John Wesley preached what he knew a particular congregation needed to hear. Thus, whilst some sermons had as their aim the winning of souls for Christ, others were directed at those who were already believers and concentrated on incentives to holy living. His conviction that all life belonged to God meant that no subject was beyond the scope of his preaching; and he was not averse to speaking about the use of money, the use of leisure, national sins and miseries as well as the doctrines at the heart of the Christian faith. But the decision about what subject to preach to which congregation was determined solely by the spiritual condition of his hearers.

Wesley in Action

What would it have been like to be a member of one of Wesley's congregations? Every Christian knows that the impact preaching makes depends on far more than sermon content. Philips Brooks defines preaching as 'Communication through personality'. Was this true of Wesley?

We are fortunate to have the record of many people who heard him preach. Wesley was such a character that none could remain neutral about him, and very often one gets the impression that everything about the gatherings he addressed drew people into the presence of God. There was what Skevington Wood describes as 'a Spirit-filled attractiveness and penetrating power' about his ministry. John Nelson testifies to the impact of both Wesley's appearance and his preaching: 'As soon as he got upon the stand he stroked back his hair and turned his face towards where I stood, and I thought fixed his eyes upon me. His countenance struck an awful dread upon me, before I heard him speak, that it made my heart beat like the pendulum of a clock; and when he did speak, I thought his discourse was aimed at me'. Thomas Rutherford, one of Wesley's preachers, also speaks of the impact Wesley made: 'In May 1770, for the first time, I saw and heard that extraordinary man, Rev John Wesley, at Morpeth. His apostolic and angelic appearance struck me exceedingly. He appeared like one come down from heaven to teach men the way thither. He spoke with such...simplicity and, at the same time, with such wisdom and authority, as I never heard before. To me he seemed like one of the apostles going about, confirming the churches'.

These accounts convince us that something was happening through John Wesley's ministry which was far bigger than him. God was at work.
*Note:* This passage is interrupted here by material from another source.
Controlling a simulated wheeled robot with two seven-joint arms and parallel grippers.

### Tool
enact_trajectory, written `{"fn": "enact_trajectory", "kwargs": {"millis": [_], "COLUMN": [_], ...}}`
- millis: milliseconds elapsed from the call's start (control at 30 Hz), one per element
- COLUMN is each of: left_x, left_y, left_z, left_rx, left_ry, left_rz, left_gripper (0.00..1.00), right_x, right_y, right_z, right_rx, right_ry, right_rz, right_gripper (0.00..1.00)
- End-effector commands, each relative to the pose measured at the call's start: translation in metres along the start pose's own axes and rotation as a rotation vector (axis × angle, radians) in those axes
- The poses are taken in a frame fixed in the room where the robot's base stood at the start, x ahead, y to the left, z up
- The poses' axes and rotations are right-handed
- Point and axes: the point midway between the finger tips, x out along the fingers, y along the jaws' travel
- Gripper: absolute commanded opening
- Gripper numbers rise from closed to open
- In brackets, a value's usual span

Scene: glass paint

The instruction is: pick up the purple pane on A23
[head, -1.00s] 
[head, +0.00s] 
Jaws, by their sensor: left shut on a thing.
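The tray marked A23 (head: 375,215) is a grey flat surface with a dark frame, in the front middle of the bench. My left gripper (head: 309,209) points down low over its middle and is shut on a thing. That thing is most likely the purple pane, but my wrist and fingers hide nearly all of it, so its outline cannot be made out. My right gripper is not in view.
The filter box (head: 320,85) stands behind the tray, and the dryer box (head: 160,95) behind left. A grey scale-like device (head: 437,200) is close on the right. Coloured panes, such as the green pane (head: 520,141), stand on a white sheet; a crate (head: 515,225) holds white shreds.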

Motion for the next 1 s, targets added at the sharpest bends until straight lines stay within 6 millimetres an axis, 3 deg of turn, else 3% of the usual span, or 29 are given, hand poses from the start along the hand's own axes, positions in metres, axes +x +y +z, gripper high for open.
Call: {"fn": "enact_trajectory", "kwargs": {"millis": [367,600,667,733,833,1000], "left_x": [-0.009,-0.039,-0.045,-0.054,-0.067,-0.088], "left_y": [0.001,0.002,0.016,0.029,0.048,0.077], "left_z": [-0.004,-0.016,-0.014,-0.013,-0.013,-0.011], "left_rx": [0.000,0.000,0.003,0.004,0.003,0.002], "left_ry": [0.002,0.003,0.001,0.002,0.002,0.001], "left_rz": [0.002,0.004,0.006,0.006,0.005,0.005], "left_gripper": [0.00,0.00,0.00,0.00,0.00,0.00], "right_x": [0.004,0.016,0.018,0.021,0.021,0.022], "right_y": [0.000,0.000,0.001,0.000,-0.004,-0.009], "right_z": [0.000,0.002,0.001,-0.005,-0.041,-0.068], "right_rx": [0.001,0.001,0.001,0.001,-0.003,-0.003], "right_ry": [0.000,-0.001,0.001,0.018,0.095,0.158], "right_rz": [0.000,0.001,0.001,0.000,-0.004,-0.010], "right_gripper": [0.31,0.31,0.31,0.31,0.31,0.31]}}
The heart of the matter lies not in what Wesley did, but what God did through him. When Wesley preached, his message lay not just in the words he said, but a heart filled with Christ and longing that others might come to know him too. Those who heard him all bear testimony to the impression that his character and personality made upon them. It is clear that there was a power and passion which the published sermons lack. In them we meet Wesley the theologian, anxious to be clear, precise and not misunderstood. But here we have Wesley the preacher and evangelist, for whom the sermon is a vehicle enabling the grace of God to meet the human heart.